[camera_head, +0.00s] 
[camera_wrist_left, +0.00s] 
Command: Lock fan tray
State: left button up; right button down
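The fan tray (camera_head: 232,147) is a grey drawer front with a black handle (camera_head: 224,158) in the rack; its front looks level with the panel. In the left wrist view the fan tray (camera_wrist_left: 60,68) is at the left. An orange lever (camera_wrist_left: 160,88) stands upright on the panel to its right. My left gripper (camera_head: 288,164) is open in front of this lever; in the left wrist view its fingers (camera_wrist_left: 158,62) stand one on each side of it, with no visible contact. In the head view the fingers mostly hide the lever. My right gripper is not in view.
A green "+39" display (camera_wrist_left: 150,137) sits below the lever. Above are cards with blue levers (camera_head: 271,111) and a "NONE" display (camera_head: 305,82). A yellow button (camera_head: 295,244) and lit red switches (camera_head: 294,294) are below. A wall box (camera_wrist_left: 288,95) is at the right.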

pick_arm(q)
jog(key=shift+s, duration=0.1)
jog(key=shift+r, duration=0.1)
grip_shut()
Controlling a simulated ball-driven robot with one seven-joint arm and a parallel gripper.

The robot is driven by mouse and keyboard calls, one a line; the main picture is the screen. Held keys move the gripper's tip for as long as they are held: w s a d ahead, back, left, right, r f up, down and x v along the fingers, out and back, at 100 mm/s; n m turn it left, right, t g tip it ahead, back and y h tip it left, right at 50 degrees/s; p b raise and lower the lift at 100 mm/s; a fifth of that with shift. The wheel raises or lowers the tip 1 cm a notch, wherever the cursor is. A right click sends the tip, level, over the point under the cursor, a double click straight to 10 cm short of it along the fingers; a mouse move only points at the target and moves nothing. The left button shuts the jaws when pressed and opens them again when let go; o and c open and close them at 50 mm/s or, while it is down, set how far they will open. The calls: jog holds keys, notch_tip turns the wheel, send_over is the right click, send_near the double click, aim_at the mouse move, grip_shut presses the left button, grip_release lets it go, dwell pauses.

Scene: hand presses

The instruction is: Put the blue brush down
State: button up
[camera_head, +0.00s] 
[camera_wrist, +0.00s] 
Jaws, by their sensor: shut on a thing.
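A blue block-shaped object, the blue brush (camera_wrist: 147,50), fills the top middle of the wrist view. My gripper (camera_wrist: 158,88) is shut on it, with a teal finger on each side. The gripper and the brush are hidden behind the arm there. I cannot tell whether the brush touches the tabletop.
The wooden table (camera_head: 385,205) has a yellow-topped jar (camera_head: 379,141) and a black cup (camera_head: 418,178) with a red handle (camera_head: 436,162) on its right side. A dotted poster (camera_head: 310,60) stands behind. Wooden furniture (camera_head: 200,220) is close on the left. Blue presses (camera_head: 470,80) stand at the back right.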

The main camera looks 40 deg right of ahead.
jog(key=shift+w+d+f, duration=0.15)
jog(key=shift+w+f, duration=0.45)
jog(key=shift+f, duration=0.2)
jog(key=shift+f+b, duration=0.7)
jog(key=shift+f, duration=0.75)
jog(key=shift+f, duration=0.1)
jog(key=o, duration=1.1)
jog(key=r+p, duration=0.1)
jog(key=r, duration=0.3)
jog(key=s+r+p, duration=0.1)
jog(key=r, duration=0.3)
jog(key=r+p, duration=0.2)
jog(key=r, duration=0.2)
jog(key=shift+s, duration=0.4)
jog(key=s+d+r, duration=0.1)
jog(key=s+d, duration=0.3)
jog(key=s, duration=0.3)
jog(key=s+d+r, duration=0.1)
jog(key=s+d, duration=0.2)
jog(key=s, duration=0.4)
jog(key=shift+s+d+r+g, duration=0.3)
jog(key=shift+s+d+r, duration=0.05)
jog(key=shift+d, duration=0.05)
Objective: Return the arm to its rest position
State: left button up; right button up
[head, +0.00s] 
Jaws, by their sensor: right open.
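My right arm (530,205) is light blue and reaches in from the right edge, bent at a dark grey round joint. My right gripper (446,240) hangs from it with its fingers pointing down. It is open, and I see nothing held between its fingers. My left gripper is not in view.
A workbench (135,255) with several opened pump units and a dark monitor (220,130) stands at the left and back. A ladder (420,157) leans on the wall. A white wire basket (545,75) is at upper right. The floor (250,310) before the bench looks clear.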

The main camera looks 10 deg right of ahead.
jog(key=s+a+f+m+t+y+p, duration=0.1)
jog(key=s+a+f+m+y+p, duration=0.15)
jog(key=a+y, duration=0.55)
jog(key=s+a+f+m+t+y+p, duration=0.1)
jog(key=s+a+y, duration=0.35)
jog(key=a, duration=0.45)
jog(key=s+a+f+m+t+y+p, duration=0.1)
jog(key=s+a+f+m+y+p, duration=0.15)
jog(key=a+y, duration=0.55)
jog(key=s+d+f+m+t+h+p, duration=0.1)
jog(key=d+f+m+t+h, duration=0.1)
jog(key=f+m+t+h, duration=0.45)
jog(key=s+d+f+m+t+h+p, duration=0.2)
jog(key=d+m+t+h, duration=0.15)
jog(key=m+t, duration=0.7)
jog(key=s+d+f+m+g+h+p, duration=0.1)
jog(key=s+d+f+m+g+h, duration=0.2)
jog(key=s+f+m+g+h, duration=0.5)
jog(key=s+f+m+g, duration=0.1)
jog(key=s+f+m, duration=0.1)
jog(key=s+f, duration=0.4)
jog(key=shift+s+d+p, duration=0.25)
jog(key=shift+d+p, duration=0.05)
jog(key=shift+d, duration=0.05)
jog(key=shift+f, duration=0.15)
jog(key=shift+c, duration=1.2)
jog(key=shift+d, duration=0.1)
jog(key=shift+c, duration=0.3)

■ EXERCISE GOAL:
Write out the material exactly as given.

■ WRITTEN SOLUTION:
[camera_head, +0.00s] 
[camera_wrist_left, +0.00s] 
Command: Lock fan tray
State: left button up; right button down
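The fan tray (camera_head: 232,147) is a grey drawer front with a black handle (camera_head: 224,158) in the rack; its front looks level with the panel. In the left wrist view the fan tray (camera_wrist_left: 60,68) is at the left. An orange lever (camera_wrist_left: 160,88) stands upright on the panel to its right. My left gripper (camera_head: 288,164) is open in front of this lever; in the left wrist view its fingers (camera_wrist_left: 158,62) stand one on each side of it, with no visible contact. In the head view the fingers mostly hide the lever. My right gripper is not in view.
A green "+39" display (camera_wrist_left: 150,137) sits below the lever. Above are cards with blue levers (camera_head: 271,111) and a "NONE" display (camera_head: 305,82). A yellow button (camera_head: 295,244) and lit red switches (camera_head: 294,294) are below. A wall box (camera_wrist_left: 288,95) is at the right.

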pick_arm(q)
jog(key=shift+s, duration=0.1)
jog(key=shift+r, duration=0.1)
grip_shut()
Controlling a simulated ball-driven robot with one seven-joint arm and a parallel gripper.

The robot is driven by mouse and keyboard calls, one a line; the main picture is the screen. Held keys move the gripper's tip for as long as they are held: w s a d ahead, back, left, right, r f up, down and x v along the fingers, out and back, at 100 mm/s; n m turn it left, right, t g tip it ahead, back and y h tip it left, right at 50 degrees/s; p b raise and lower the lift at 100 mm/s; a fifth of that with shift. The wheel raises or lowers the tip 1 cm a notch, wherever the cursor is. A right click sends the tip, level, over the point under the cursor, a double click straight to 10 cm short of it along the fingers; a mouse move only points at the target and moves nothing. The left button shuts the jaws when pressed and opens them again when let go; o and c open and close them at 50 mm/s or, while it is down, set how far they will open. The calls: jog holds keys, notch_tip turns the wheel, send_over is the right click, send_near the double click, aim_at the mouse move, grip_shut presses the left button, grip_release lets it go, dwell pauses.

Scene: hand presses

The instruction is: Put the blue brush down
State: button up
[camera_head, +0.00s] 
[camera_wrist, +0.00s] 
Jaws, by their sensor: shut on a thing.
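A blue block-shaped object, the blue brush (camera_wrist: 147,50), fills the top middle of the wrist view. My gripper (camera_wrist: 158,88) is shut on it, with a teal finger on each side. The gripper and the brush are hidden behind the arm there. I cannot tell whether the brush touches the tabletop.
The wooden table (camera_head: 385,205) has a yellow-topped jar (camera_head: 379,141) and a black cup (camera_head: 418,178) with a red handle (camera_head: 436,162) on its right side. A dotted poster (camera_head: 310,60) stands behind. Wooden furniture (camera_head: 200,220) is close on the left. Blue presses (camera_head: 470,80) stand at the back right.

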The main camera looks 40 deg right of ahead.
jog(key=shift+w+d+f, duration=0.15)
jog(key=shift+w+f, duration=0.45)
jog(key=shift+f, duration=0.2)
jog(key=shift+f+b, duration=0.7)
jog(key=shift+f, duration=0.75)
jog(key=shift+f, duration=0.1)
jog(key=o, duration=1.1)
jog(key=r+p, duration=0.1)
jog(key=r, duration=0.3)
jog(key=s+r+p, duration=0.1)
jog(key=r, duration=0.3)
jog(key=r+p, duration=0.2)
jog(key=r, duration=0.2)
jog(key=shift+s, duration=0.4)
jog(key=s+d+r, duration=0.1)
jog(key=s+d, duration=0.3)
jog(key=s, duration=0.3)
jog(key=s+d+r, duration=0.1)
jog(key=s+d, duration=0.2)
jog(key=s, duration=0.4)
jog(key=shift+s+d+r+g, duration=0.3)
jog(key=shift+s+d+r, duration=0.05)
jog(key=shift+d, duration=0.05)
Objective: Return the arm to its rest position
State: left button up; right button up
[head, +0.00s] 
Jaws, by their sensor: right open.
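My right arm (530,205) is light blue and reaches in from the right edge, bent at a dark grey round joint. My right gripper (446,240) hangs from it with its fingers pointing down. It is open, and I see nothing held between its fingers. My left gripper is not in view.
A workbench (135,255) with several opened pump units and a dark monitor (220,130) stands at the left and back. A ladder (420,157) leans on the wall. A white wire basket (545,75) is at upper right. The floor (250,310) before the bench looks clear.

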The main camera looks 10 deg right of ahead.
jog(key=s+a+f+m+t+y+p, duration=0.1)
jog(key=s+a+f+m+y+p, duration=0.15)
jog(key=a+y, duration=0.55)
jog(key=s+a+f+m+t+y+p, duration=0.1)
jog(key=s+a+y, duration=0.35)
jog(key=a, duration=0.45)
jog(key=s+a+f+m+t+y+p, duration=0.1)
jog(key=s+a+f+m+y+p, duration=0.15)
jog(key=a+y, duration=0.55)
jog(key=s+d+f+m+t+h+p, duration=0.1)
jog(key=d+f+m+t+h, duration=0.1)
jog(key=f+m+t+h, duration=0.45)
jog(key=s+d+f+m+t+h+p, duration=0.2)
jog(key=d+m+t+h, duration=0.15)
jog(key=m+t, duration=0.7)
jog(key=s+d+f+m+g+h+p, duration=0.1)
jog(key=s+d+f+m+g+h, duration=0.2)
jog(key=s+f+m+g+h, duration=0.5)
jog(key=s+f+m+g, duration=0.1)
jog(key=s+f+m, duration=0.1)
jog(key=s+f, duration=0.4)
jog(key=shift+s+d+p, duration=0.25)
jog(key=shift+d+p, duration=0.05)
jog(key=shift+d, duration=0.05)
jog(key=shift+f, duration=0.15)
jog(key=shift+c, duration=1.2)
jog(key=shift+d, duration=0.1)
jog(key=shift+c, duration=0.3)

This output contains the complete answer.